EXERCISE OBJECTIVE: Search the material for the string "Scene", then return every line where it is found.

DATASET ROWS:
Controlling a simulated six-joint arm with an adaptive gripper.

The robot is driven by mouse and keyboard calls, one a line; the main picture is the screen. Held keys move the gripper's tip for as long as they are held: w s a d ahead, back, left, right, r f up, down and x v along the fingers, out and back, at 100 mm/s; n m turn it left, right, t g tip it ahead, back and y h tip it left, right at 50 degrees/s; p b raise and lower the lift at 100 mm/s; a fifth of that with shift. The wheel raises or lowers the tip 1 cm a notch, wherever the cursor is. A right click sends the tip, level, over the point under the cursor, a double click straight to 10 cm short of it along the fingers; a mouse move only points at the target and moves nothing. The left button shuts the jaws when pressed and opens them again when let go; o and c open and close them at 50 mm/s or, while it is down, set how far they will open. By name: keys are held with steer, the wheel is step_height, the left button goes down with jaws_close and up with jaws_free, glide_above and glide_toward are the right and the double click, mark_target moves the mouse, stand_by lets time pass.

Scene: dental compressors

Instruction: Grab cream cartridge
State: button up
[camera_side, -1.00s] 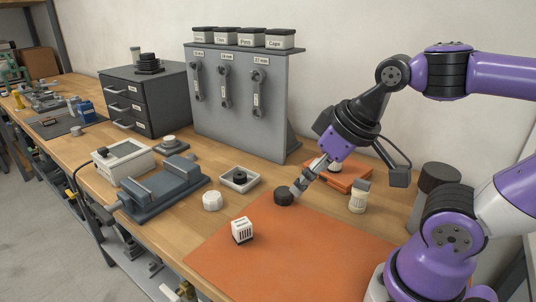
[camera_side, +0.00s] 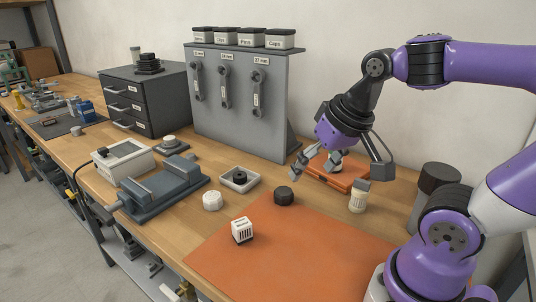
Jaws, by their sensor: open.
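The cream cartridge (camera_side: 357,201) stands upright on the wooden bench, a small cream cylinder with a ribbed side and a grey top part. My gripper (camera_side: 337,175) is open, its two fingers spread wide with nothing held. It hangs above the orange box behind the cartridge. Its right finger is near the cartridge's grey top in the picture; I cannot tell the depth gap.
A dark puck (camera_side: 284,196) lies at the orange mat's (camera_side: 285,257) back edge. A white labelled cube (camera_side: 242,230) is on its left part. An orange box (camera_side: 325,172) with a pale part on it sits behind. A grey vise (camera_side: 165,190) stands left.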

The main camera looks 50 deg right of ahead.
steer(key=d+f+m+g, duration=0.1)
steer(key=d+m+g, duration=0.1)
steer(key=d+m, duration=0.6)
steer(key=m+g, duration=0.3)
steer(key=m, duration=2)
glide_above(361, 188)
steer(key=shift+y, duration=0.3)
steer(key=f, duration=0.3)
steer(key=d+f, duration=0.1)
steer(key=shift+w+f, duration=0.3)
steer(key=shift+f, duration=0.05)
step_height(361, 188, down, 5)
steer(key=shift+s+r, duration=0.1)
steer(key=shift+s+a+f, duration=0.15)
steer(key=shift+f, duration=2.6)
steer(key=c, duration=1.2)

--

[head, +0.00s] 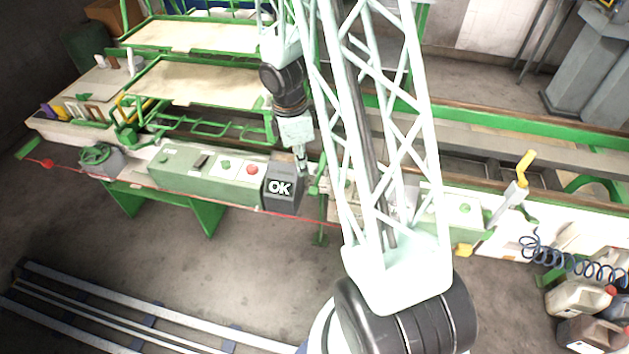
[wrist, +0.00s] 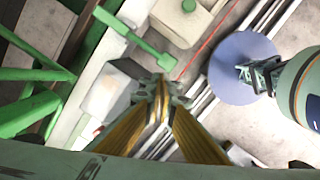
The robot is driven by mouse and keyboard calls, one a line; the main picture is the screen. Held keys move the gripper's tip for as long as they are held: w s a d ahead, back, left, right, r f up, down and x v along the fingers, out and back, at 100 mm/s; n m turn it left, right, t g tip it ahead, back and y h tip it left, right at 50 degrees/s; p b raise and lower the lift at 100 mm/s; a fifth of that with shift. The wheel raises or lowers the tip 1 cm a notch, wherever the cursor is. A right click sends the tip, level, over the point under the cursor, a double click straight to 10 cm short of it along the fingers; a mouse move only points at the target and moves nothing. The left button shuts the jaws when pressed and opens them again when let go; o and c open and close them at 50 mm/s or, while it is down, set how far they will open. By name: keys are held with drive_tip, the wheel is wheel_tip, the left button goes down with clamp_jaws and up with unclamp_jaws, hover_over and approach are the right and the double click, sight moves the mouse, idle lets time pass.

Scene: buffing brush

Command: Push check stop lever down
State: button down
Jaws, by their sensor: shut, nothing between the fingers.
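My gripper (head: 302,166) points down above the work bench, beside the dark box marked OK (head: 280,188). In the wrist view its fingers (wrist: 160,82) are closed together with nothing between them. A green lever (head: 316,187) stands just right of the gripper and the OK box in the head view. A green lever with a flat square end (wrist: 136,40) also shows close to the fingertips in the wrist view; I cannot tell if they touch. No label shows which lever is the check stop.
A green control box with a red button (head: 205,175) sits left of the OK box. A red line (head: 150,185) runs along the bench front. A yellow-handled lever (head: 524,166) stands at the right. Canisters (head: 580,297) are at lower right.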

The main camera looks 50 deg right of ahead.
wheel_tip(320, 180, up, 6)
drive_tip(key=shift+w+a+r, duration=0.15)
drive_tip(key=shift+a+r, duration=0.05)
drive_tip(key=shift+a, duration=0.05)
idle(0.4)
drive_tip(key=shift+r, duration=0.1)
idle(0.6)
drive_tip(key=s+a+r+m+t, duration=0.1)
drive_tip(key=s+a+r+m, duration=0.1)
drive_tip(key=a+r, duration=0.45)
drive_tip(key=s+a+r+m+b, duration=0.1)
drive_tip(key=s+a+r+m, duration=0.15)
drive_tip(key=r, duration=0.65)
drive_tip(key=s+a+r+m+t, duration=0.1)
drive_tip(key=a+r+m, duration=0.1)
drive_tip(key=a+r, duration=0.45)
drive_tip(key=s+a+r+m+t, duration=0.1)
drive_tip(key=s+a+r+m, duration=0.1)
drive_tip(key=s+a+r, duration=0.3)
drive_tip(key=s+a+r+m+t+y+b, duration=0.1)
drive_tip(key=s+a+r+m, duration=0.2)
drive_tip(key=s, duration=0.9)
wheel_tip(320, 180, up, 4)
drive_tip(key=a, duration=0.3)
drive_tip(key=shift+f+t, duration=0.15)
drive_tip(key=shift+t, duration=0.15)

* * *

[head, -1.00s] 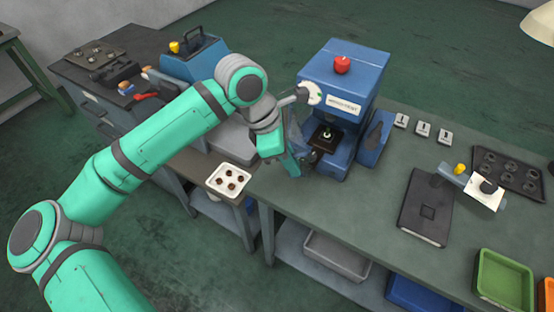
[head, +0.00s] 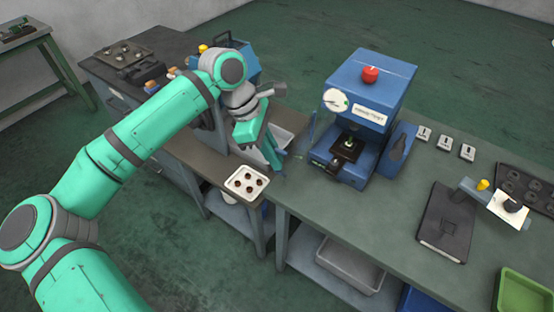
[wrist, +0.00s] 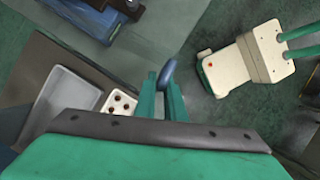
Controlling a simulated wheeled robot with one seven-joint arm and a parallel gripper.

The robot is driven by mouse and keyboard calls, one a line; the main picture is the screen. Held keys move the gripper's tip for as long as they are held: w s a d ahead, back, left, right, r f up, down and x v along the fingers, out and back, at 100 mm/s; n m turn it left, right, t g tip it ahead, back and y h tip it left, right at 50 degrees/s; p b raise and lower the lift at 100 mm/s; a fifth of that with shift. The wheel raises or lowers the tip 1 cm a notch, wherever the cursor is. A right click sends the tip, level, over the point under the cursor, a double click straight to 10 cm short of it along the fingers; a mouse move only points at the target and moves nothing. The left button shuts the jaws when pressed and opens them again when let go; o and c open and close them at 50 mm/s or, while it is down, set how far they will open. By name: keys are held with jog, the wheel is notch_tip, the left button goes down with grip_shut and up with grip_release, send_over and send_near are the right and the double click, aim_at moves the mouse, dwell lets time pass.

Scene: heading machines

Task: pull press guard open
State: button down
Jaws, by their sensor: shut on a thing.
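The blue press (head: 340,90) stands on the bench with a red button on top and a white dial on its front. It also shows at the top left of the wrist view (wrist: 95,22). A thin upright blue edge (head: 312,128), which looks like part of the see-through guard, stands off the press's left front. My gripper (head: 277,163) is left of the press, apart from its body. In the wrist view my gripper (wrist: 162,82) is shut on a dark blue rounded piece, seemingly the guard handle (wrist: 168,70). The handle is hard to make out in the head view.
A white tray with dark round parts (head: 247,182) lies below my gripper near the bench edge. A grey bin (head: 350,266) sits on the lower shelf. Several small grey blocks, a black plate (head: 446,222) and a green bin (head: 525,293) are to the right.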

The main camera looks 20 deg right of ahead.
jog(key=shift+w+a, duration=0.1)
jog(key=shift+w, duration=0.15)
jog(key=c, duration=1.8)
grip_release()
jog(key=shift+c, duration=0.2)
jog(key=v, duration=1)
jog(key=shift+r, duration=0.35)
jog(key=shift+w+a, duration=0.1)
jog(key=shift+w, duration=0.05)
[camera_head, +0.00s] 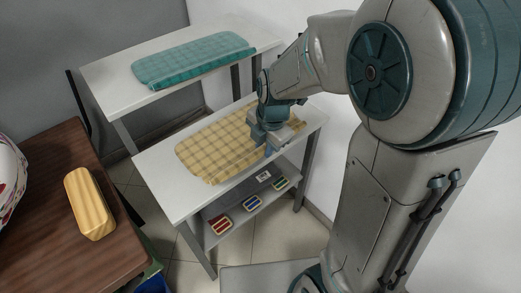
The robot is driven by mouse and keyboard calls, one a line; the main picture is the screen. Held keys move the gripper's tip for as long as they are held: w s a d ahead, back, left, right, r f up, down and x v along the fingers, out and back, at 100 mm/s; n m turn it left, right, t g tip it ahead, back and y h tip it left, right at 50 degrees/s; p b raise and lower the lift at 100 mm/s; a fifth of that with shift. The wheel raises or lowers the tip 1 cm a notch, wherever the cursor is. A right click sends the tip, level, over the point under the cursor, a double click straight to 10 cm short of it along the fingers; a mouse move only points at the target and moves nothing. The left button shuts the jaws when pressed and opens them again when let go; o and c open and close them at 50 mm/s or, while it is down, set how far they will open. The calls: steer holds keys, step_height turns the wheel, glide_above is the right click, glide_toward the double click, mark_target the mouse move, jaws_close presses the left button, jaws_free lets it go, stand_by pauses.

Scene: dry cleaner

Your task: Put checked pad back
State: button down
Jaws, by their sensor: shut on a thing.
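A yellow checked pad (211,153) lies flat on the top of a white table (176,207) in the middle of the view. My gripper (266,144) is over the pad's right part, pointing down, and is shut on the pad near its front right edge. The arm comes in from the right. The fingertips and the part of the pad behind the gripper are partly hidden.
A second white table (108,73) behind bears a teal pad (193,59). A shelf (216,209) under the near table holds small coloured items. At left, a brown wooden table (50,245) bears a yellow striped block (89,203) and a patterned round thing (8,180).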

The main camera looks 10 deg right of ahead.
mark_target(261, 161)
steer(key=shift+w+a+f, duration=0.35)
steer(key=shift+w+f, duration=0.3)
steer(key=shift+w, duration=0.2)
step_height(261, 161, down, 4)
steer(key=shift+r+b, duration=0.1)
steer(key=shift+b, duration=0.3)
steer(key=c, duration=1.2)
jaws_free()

COMPLETE ANSWER:
Scene: dental compressors
Scene: buffing brush
Scene: heading machines
Scene: dry cleaner

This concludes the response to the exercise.